I am sorry my cynicism is so strong with regard to the annual Christmas hampers because maybe it shouldn’t be. I know for a fact that they were well-received by the recipients and just for a short while their reality was more like ours. But I can’t help it. Food poverty isn’t just for Christmas.

We were far busier than I had expected, if not as frantically busy as last week and we were short of a number of items. The process is that someone arrives having been referred to us and we read out a list of things they can have. Unfortunately, there were a number of items, like sugar and oil to cook with that we simply didn’t have. None of our callers ever complain when we don’t have things and there’s not usually even a flicker of disappointment in their eyes. They are just grateful for anything they can have.

Everyone I saw was a return caller, in that they had at some time been to see us before. Given my dismal inability to remember a name or a face, I’m saying, “Have you been to see us before?” and hearing the reply, “Yes – I saw you.” Whoops.

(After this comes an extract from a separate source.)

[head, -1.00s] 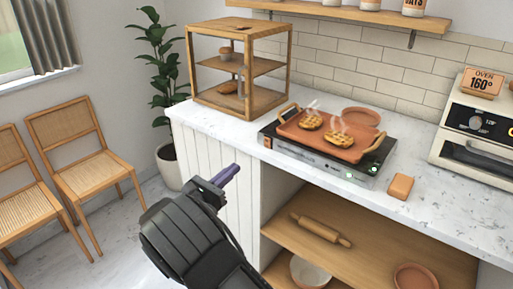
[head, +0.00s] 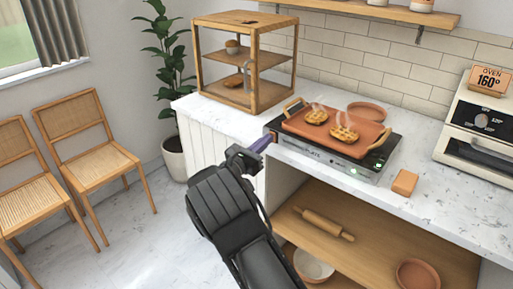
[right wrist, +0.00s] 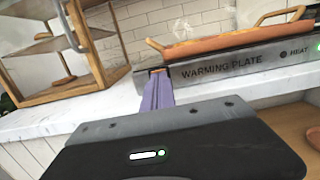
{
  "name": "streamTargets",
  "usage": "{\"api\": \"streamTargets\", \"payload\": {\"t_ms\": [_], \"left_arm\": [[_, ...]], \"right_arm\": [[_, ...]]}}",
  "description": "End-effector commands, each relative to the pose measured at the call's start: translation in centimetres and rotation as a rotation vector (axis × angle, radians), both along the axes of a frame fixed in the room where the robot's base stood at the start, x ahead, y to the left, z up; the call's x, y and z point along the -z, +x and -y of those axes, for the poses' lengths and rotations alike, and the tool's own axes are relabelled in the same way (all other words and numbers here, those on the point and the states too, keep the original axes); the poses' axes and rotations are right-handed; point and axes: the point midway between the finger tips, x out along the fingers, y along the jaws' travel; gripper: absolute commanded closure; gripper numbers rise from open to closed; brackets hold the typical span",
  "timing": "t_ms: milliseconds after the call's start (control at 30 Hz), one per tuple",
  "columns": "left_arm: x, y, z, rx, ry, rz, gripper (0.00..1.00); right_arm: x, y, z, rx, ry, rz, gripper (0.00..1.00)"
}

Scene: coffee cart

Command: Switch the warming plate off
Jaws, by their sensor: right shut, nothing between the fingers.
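The warming plate (head: 310,153) is a low dark and steel unit on the counter; its front panel reads WARMING PLATE in the right wrist view (right wrist: 225,68). Green lights glow near the panel's right end. An orange tray (head: 355,151) with two steaming waffles (head: 344,133) sits on top. My right gripper (head: 263,143) is shut and empty, its purple fingertips at the left end of the front panel. In the right wrist view the fingertips (right wrist: 157,76) overlap a dark part with a small orange spot; contact cannot be told. My left gripper is not in view.
An orange block (head: 404,182) lies on the counter (head: 447,203) at the right, before the oven (head: 478,136). An open shelf below holds a rolling pin (head: 324,224) and bowls.

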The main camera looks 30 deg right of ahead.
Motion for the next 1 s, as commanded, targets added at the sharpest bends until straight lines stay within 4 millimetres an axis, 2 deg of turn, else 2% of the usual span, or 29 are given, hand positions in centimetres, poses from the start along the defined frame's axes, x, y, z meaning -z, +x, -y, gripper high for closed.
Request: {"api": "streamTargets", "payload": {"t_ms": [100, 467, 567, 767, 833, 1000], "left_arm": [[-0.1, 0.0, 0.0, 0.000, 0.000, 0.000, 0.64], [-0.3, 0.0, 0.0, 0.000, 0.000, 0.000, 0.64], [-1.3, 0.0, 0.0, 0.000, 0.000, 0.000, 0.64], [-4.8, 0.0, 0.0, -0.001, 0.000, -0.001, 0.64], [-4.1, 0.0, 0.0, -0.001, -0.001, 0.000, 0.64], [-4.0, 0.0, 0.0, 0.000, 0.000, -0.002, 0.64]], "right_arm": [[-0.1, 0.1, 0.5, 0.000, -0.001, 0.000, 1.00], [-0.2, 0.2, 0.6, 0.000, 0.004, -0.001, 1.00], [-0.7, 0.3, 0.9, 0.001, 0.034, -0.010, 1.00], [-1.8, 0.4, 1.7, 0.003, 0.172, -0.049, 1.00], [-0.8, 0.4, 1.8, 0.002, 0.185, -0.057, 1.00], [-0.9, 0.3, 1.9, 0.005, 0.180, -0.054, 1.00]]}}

Nothing personal. I don’t lie and say something like, “Oh yeah, I remember now” because there’s just no point. Best to just apologise and say, honestly, that I’ve got a crap memory and we may have been busy that day.

I hope that the food bank shortages aren’t going to be indicative of the future. There is no doubt that the cost of living crisis has hit us very hard and there are maybe millions of people who are a big gas bill away from having to see us. And when people are skint, they are perhaps less likely to donate an item to us. And if things are worse still in 2024, you just wonder whether society can cope with the results.  People’s lives are not just worse because of food poverty, they are shorter. People’s health will get worse and NHS, massively underfunded since 2010 will be threatened with collapse. Things, I fear, really are that bad.

See you next year,” the volunteers said to one another as we left the food bank. We’re not going anywhere because, I’m afraid, neither is food poverty.